___ INFORMATION SUPPLIED
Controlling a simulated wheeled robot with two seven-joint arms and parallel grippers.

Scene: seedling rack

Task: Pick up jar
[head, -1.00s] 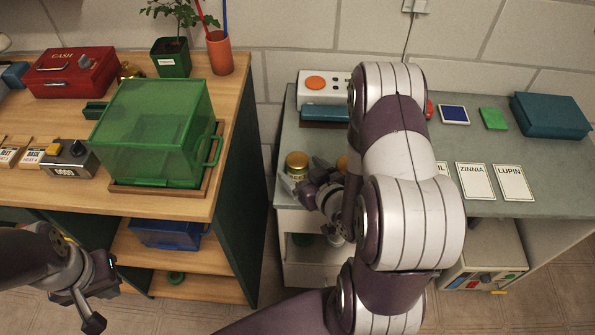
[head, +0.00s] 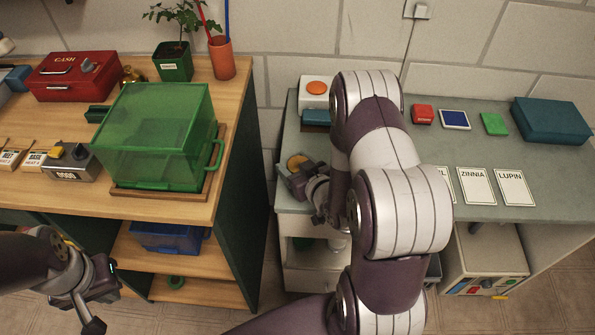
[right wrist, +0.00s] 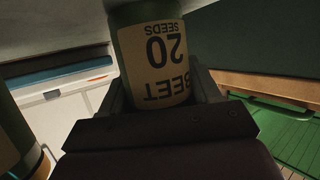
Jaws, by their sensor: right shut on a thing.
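A jar with a gold lid (head: 297,162) stands near the left edge of the grey-green counter in the head view. In the right wrist view the jar (right wrist: 155,58) is green with a cream label reading "BEET 20 SEEDS", upside down in the picture. My right gripper (head: 296,180) is shut on this jar, with a finger on each side of it. Whether the jar touches the counter cannot be told. A second labelled jar (right wrist: 18,140) shows at the left edge of the right wrist view. My left gripper (head: 100,305) hangs at the lower left, away from the jars; its fingertips are unclear.
The counter (head: 480,150) holds label cards (head: 475,186), a teal box (head: 550,120) and small coloured blocks (head: 424,114). A wooden bench at left carries a green clear bin (head: 155,135) and a red cash box (head: 72,75). A gap separates bench and counter.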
______
Find the line containing "Task: Pick up jar", then extract it and every line after it to the end of the data above, exactly and nothing else, without pictures.

→ **TASK RESPONSE**
Task: Pick up jar
[head, -1.00s] 
[head, +0.00s] 
[right wrist, +0.00s] 
Jaws, by their sensor: right shut on a thing.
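A jar with a gold lid (head: 297,162) stands near the left edge of the grey-green counter in the head view. In the right wrist view the jar (right wrist: 155,58) is green with a cream label reading "BEET 20 SEEDS", upside down in the picture. My right gripper (head: 296,180) is shut on this jar, with a finger on each side of it. Whether the jar touches the counter cannot be told. A second labelled jar (right wrist: 18,140) shows at the left edge of the right wrist view. My left gripper (head: 100,305) hangs at the lower left, away from the jars; its fingertips are unclear.
The counter (head: 480,150) holds label cards (head: 475,186), a teal box (head: 550,120) and small coloured blocks (head: 424,114). A wooden bench at left carries a green clear bin (head: 155,135) and a red cash box (head: 72,75). A gap separates bench and counter.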

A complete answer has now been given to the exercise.